#### Your objective
Repeat exactly the lines of the listing below, please, starting with the first and ending with the line containing "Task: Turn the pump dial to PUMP"; leave out the rest.

#### Provided records
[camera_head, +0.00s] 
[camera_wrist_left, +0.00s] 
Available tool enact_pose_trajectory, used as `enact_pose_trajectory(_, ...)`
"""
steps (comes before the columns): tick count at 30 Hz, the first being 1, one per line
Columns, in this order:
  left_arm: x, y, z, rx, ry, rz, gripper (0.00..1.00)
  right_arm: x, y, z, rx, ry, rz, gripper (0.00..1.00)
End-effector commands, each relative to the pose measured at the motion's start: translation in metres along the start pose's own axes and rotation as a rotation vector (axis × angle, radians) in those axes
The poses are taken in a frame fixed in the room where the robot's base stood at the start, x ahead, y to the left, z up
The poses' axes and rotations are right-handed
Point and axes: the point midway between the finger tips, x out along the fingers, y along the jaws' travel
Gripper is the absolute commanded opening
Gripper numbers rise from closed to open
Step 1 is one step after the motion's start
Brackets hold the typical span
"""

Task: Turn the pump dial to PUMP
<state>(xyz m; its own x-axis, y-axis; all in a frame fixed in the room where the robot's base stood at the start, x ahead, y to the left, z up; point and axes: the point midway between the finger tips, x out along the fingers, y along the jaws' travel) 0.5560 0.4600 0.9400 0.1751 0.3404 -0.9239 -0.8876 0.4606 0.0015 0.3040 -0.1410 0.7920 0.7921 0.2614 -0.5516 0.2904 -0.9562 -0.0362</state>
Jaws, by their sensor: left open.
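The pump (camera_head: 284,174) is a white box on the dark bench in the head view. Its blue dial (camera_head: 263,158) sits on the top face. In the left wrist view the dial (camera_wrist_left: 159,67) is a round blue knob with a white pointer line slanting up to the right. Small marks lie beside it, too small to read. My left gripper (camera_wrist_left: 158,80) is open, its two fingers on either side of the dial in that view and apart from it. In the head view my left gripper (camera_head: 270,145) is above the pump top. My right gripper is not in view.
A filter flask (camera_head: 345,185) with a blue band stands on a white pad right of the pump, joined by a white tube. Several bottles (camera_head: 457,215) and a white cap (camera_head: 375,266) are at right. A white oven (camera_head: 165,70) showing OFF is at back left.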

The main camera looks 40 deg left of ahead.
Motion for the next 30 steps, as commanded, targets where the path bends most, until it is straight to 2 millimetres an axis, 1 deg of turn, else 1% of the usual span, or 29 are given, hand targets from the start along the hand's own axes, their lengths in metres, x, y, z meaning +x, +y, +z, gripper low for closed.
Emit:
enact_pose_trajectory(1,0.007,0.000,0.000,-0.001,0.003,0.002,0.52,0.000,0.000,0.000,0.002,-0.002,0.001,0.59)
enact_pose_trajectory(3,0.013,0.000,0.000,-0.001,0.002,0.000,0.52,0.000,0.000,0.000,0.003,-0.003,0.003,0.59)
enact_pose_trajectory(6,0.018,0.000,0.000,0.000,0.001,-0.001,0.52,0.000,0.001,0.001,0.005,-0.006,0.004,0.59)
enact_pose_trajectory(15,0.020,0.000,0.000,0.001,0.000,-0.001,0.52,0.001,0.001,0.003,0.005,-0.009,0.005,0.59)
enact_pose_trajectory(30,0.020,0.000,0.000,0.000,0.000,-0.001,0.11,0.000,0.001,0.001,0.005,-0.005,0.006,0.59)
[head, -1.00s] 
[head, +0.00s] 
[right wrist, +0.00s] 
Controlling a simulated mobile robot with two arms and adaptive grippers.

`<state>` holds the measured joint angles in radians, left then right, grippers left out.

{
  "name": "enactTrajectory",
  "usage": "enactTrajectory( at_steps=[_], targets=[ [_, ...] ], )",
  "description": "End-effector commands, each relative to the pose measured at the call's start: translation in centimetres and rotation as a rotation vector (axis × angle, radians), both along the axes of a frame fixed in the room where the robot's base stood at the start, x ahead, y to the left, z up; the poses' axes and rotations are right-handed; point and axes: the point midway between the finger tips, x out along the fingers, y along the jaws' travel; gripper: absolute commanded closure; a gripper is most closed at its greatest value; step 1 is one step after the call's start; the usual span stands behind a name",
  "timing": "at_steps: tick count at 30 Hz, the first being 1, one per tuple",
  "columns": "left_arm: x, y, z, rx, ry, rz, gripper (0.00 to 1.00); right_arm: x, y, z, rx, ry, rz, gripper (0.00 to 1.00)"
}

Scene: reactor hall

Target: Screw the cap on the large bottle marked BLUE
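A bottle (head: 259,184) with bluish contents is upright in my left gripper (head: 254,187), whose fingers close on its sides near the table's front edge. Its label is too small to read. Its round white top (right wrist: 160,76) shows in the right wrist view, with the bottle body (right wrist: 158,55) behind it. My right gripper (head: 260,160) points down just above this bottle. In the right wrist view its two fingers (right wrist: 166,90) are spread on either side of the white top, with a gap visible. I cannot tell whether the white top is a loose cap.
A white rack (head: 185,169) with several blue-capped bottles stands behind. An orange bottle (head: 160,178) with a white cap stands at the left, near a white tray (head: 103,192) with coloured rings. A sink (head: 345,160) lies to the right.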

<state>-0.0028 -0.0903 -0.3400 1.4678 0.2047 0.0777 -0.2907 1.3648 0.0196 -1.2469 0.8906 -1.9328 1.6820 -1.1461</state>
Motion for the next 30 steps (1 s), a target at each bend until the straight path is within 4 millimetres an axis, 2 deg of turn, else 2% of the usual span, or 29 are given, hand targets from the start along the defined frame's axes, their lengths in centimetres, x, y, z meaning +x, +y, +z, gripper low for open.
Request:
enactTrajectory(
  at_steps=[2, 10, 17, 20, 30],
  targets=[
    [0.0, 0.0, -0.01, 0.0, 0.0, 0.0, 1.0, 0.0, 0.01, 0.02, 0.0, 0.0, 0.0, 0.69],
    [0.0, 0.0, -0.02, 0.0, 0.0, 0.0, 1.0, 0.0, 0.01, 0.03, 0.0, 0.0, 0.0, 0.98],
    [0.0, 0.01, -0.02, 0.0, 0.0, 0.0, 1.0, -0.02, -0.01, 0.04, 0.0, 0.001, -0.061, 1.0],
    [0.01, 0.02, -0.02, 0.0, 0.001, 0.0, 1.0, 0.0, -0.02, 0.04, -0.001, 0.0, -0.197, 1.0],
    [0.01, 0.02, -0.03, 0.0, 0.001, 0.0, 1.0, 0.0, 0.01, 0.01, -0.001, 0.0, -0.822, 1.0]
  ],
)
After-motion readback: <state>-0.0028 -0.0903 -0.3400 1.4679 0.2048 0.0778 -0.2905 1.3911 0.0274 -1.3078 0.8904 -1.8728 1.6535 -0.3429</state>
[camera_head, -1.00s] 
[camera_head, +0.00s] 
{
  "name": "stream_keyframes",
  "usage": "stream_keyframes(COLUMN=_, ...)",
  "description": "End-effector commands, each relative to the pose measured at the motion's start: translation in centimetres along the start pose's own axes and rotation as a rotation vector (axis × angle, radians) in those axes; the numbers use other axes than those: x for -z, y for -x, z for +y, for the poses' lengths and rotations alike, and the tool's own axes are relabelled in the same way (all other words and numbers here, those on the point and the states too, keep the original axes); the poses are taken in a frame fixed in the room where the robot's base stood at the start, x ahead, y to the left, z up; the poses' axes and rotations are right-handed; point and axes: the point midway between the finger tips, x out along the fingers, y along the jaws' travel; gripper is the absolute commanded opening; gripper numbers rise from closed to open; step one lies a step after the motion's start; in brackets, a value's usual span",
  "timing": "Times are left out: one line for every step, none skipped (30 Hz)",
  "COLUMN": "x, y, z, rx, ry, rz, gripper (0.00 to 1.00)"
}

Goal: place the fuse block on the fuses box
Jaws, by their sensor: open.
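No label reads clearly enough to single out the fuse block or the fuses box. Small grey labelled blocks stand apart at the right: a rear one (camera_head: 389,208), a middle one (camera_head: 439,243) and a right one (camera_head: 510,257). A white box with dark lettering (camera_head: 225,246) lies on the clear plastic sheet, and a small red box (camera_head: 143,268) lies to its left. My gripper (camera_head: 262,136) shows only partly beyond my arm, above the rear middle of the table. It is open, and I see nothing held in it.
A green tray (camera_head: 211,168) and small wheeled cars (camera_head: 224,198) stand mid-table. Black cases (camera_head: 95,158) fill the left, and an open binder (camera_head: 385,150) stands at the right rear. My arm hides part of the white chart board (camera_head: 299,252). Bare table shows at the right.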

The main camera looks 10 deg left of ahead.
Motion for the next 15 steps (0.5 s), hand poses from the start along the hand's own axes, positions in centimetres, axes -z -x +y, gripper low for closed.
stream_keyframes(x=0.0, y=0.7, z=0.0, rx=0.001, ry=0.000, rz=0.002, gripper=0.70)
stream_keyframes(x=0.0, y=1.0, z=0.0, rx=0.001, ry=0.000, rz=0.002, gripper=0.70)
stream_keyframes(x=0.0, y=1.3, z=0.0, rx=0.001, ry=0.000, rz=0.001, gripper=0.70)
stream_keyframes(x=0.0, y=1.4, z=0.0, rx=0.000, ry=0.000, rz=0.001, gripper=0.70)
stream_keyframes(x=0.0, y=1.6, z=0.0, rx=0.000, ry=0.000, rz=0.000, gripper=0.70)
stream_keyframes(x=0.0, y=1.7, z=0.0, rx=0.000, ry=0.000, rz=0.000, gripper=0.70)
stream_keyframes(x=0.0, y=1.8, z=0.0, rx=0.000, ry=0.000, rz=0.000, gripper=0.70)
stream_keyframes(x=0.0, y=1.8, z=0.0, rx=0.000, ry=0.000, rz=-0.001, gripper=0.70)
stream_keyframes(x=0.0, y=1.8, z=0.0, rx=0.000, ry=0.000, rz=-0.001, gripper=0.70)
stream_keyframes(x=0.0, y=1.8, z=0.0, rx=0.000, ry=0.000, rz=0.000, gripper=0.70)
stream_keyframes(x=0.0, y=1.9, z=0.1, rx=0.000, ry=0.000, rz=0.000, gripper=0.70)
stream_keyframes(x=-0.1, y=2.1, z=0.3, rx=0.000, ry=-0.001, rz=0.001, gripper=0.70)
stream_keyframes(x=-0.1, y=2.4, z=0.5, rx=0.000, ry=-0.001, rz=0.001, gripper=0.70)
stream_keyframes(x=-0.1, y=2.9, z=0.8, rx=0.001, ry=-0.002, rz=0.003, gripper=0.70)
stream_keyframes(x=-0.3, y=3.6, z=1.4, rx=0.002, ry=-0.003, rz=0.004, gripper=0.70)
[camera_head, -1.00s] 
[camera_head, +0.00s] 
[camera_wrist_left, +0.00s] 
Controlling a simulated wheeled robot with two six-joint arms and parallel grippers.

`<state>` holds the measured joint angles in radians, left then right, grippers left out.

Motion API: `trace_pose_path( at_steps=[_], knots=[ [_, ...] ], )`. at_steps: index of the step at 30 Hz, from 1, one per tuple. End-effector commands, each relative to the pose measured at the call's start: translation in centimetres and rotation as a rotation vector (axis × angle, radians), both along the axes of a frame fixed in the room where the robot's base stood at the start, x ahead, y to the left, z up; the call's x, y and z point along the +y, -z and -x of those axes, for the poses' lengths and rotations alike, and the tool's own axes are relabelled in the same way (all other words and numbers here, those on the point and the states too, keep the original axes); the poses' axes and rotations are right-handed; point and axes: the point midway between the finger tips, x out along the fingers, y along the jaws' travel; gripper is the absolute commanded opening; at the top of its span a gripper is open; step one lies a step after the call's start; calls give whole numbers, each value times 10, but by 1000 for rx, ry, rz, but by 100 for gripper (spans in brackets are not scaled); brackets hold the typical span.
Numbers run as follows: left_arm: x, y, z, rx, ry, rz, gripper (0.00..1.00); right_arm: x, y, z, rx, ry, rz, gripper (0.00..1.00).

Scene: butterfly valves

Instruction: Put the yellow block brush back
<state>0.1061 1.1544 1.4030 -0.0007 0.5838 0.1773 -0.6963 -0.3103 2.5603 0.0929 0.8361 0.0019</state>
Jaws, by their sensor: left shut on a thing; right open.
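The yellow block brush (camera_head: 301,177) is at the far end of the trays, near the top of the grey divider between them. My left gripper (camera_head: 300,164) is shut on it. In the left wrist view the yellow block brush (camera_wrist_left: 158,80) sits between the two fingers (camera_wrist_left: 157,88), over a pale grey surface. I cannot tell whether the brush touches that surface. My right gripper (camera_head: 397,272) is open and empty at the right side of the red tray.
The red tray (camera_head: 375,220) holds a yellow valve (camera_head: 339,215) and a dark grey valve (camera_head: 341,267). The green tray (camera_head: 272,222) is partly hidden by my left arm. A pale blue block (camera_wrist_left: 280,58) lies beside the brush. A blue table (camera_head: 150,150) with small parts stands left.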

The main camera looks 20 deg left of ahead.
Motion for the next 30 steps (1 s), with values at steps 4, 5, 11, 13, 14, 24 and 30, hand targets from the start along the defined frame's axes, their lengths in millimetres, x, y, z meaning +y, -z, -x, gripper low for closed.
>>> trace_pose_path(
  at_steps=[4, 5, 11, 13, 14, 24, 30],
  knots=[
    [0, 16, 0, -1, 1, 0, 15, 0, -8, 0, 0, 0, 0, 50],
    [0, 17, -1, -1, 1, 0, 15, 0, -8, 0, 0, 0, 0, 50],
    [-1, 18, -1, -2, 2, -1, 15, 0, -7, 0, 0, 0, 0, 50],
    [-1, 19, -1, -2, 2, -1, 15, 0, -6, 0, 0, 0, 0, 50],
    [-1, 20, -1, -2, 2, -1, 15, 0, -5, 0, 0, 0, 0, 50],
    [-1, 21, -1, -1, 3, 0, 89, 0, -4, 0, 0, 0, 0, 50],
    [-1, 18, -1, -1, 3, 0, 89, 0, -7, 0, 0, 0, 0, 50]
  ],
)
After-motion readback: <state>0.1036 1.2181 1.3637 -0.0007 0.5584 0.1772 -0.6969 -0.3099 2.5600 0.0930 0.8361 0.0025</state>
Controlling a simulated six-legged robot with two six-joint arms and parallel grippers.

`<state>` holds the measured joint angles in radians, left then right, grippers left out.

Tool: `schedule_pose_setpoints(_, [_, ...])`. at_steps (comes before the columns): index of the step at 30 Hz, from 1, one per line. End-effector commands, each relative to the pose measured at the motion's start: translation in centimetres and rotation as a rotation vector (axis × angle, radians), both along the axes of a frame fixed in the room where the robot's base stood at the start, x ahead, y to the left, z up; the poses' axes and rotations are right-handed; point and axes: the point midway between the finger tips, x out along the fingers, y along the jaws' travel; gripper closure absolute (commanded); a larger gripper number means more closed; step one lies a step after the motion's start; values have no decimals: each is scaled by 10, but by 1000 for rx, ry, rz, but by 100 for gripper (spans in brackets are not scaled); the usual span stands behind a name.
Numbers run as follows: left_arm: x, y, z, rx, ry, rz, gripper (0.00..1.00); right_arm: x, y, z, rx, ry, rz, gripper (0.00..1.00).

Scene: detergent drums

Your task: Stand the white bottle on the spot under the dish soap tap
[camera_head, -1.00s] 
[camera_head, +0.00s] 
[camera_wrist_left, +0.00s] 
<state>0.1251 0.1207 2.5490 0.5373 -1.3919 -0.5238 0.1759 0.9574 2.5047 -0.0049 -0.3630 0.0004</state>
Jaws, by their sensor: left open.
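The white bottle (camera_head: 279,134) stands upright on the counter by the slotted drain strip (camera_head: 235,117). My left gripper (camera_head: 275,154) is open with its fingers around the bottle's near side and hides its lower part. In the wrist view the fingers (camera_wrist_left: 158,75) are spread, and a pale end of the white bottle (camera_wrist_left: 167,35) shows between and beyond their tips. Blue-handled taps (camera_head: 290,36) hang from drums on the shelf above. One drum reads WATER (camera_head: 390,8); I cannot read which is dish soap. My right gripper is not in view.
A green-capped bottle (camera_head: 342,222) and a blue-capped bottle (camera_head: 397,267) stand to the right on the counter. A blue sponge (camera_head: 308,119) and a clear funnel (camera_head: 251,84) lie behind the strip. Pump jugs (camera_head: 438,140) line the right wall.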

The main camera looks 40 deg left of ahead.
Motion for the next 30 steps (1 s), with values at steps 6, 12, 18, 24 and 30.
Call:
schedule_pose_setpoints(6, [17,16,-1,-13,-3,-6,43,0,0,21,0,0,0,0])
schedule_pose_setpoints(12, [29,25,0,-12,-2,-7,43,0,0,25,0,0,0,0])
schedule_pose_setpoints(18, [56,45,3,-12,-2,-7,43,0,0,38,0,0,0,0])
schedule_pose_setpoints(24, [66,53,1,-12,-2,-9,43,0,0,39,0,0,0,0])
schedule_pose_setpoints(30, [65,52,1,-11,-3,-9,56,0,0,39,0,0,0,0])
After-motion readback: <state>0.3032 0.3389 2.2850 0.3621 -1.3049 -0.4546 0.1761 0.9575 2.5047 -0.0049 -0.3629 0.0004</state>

#### Solved exercise
[camera_head, +0.00s] 
[camera_wrist_left, +0.00s] 
Available tool enact_pose_trajectory, used as `enact_pose_trajectory(_, ...)`
"""
steps (comes before the columns): tick count at 30 Hz, the first being 1, one per line
Columns, in this order:
  left_arm: x, y, z, rx, ry, rz, gripper (0.00..1.00)
  right_arm: x, y, z, rx, ry, rz, gripper (0.00..1.00)
End-effector commands, each relative to the pose measured at the motion's start: translation in metres along the start pose's own axes and rotation as a rotation vector (axis × angle, radians) in those axes
The poses are taken in a frame fixed in the room where the robot's base stood at the start, x ahead, y to the left, z up
The poses' axes and rotations are right-handed
Point and axes: the point midway between the finger tips, x out along the fingers, y along the jaws' travel
Gripper is the absolute commanded opening
Gripper numbers rise from closed to open
Step 1 is one step after the motion's start
Brackets hold the typical span
"""

Task: Turn the pump dial to PUMP

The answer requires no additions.